◆ **Supplied entries**:
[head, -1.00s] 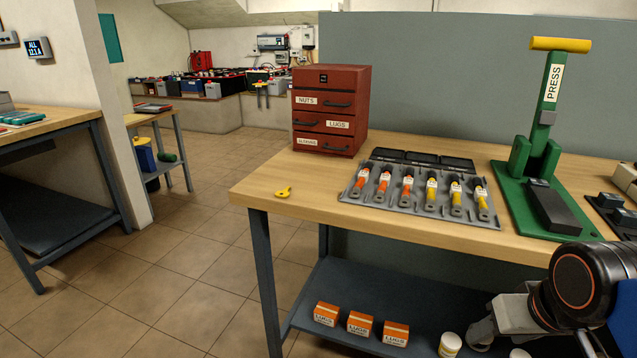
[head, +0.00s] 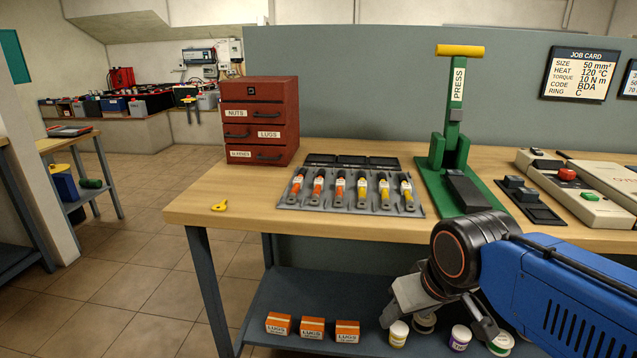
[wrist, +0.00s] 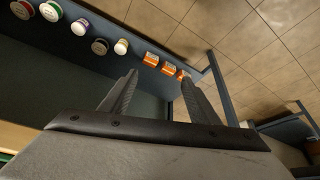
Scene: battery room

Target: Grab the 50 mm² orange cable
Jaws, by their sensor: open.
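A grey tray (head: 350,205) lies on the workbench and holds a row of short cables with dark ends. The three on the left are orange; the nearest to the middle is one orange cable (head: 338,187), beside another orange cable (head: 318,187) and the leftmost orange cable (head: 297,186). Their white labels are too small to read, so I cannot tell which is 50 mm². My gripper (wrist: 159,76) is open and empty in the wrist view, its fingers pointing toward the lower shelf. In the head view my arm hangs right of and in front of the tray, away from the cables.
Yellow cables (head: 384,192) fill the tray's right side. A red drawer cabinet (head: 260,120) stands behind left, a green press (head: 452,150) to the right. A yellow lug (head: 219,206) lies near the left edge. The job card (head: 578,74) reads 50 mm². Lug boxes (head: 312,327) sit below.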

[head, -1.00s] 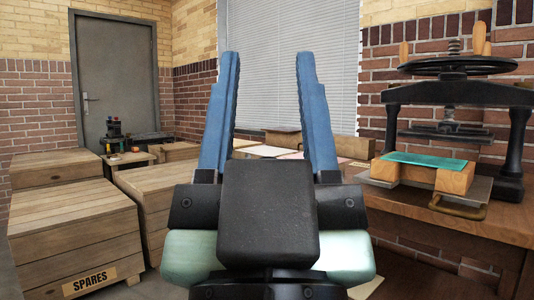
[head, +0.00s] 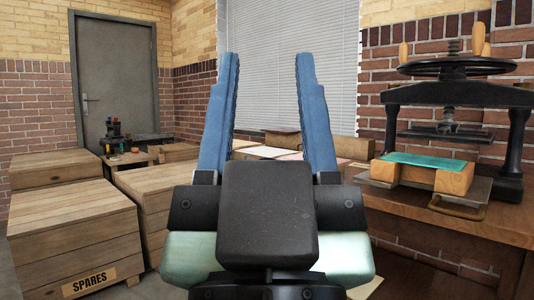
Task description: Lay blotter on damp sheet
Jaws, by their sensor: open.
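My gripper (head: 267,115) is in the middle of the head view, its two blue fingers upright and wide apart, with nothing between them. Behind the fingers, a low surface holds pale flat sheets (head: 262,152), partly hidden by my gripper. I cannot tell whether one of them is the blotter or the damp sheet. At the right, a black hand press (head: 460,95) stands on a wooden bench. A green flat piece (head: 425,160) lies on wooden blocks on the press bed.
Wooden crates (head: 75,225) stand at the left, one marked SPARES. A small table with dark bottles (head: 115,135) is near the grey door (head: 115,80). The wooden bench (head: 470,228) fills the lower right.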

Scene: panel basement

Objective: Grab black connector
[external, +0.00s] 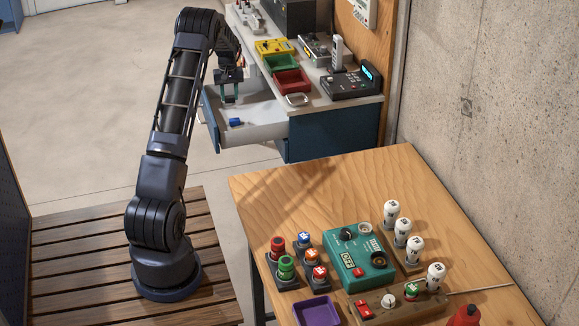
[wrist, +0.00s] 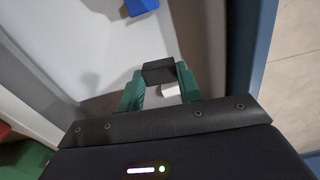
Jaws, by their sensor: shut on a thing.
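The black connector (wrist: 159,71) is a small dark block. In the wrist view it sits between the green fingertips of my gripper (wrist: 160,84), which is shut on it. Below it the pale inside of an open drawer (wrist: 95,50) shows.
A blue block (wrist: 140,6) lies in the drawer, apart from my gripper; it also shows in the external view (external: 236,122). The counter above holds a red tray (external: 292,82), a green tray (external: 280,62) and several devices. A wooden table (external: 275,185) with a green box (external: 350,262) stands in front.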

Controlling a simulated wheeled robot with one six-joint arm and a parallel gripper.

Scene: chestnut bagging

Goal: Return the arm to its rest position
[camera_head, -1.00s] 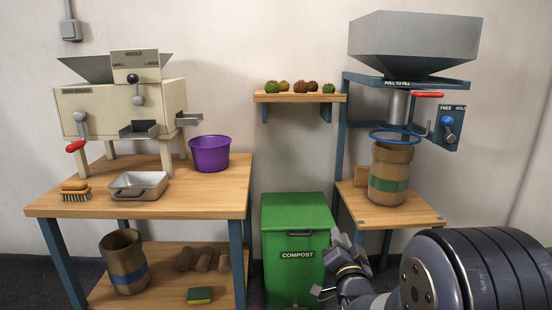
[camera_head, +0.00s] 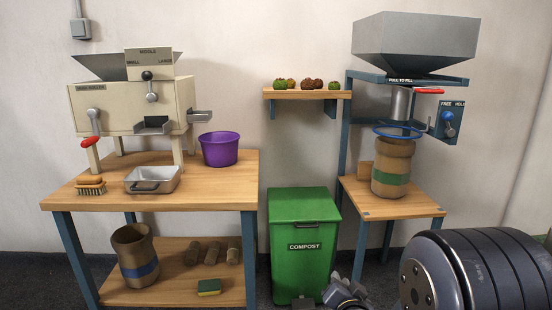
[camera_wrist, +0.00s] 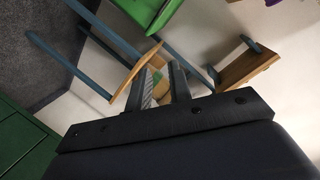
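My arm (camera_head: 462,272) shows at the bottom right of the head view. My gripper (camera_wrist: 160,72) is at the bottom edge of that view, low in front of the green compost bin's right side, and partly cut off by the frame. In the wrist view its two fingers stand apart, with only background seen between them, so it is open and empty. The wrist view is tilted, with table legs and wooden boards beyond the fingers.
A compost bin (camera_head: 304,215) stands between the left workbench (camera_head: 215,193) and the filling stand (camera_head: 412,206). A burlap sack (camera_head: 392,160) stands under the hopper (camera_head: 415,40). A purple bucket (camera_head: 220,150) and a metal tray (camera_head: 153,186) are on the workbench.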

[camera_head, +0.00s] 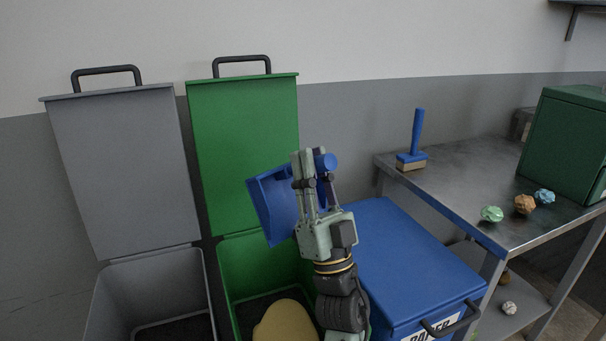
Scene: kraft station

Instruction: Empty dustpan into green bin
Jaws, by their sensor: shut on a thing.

◆ **Directions for this task**: Give again, exactly, the lines from the start of the data through the one holding "Target: Grab the 50 mm² orange cable"; omit the pictures.

◆ **Expected output**:
[head, -1.00s] 
[head, +0.00s] 
[wrist, +0.00s] 
Scene: battery room

Target: Grab the 50 mm² orange cable

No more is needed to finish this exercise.